Fearing this party of red men might return and revenge the injuries done them on the settlement, if no notice was taken of the affair, a person in Johnstown lodged a complaint against him for the part he had acted at De Fonclaiere's and he was arrested and put in jail (15). As soon as it became known abroad that he had been incarcerated, and only a day or two was sufficient to spread the news, a large number of men of Revolutionary memory, many of whom had been sufferers in person, property, or friends, by the midnight assaults of their country's foes, and who were now disposed to justify the conduct of their former companion in arms, in his attempt to slay the murderer of his father, assembled around the prison and demanded his enlargement.

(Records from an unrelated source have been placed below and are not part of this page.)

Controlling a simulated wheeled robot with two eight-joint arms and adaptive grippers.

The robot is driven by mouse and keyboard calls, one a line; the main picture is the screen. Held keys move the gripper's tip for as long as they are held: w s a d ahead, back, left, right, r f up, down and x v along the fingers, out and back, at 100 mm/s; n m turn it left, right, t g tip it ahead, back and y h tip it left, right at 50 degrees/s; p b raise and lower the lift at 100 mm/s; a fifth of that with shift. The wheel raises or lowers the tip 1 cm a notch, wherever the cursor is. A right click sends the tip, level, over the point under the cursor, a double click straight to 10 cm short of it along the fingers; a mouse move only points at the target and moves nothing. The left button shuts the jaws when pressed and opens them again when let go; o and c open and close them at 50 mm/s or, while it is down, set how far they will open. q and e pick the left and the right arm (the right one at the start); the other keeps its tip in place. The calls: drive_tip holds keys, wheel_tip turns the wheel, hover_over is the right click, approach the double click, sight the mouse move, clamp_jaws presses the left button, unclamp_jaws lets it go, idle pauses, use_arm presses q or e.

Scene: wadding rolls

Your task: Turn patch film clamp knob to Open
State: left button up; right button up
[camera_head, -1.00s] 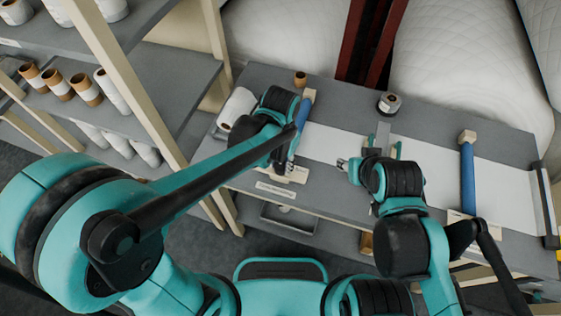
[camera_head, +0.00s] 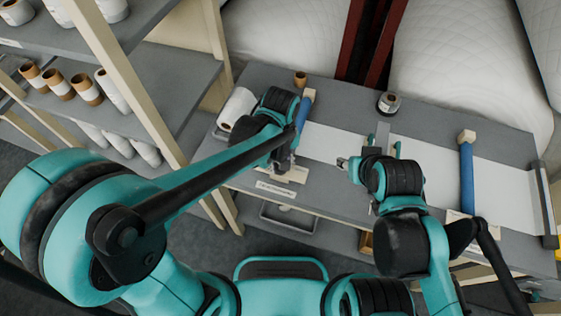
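A blue roller bar (camera_head: 308,104) on wooden blocks crosses the left part of the table, and another blue roller (camera_head: 467,180) stands at the right. A pale wooden block (camera_head: 290,174) and a white label strip (camera_head: 276,189) with text too small to read lie at the table's front left. My left gripper (camera_head: 284,164) is just above the wooden block, largely covered by its own arm; any knob there is hidden, and finger opening is unclear. My right gripper (camera_head: 343,163) hovers over the white film (camera_head: 325,142), pointing left, with fingers too small to judge.
A grey upright plate (camera_head: 382,135) stands behind my right gripper. A small roll (camera_head: 389,103) and a brown cylinder (camera_head: 300,78) stand at the table's back. A white roll (camera_head: 237,108) lies at its left end. Shelves (camera_head: 165,90) with rolls flank the left.

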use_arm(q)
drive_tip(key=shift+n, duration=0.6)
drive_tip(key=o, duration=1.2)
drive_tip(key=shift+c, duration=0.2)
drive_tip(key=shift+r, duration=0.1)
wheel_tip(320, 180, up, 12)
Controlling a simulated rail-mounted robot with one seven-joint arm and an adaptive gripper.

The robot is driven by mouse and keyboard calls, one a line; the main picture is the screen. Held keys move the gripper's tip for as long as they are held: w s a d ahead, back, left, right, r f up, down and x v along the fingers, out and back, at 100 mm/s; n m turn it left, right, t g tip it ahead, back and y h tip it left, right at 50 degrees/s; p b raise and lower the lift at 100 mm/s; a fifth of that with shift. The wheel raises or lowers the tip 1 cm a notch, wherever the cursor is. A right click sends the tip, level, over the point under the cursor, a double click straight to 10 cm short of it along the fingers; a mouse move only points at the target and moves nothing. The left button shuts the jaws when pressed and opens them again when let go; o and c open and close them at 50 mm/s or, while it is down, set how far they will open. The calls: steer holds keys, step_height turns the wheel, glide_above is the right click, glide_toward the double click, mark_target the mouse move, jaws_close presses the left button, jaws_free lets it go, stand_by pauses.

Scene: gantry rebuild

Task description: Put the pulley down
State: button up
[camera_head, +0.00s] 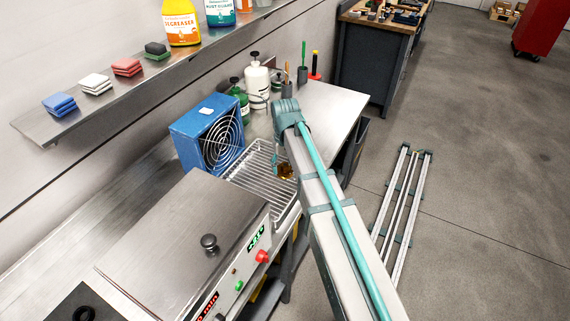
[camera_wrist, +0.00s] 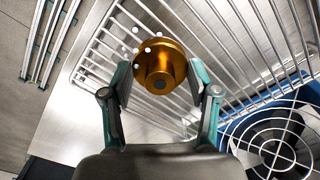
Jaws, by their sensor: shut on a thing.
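The pulley (camera_wrist: 160,66) is a gold-coloured, round metal part with a raised hub, seen in the wrist view between my fingers. My gripper (camera_wrist: 161,88) is shut on it, one finger on each side. In the wrist view the wire rack (camera_wrist: 250,50) lies behind the pulley; I cannot tell whether they touch. Several small white spots show beside the pulley in the wrist view.
A blue fan (camera_head: 212,138) stands at the rack's back left. A steel machine (camera_head: 190,245) with a knobbed lid stands in front. Green and white bottles (camera_head: 257,84) stand behind. A shelf (camera_head: 120,95) with coloured blocks runs along the wall. Bare bench (camera_head: 325,100) shows at the back right.

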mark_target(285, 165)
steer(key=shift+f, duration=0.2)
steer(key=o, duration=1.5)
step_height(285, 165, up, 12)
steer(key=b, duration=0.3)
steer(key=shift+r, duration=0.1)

Of those congregated were several of the Sammonses, Fishers, Putmans, Wemples, Fondas, Vroomans, Veeders, Gardiniers, Quackenbosses, and a host of others, whose names can not now be remembered. The jailer was unwilling to liberate the prisoner without a formal demand, and the mob, provided with a piece of scantling, stove in the door and brought him out.

At this period one Throop kept a tavern near the center of the village, with whom Sheriff Littel was then boarding: and thither the party in triumph directed their steps to drink with the liberated hero. After allowing the mob some time to jollify, the jailer went down, and getting Stoner one side, asked him "if he was ready to return! "Yes," he replied, and at once set out with the turnkey for the jail, some forty or fifty rods distant. He was soon missed, and the liberators, learning that he was again on his way to prison, once more set the law at defiance, and rescued him from the custody of the officer; when, to comply with their wishes, he went home to his anxious family, and there quietly remained. Thus ended an uneventful scene in the old hero's life.

After the incidents above narrated had transpired, and the Indian trappers returned to their wigwams, the prowess and fearless acts of the Johnstown warrior gave him no little celebrity along the water-courses of Canada; and many a red pappoos was taught in swaddles, to lisp with dread the name of Stoner.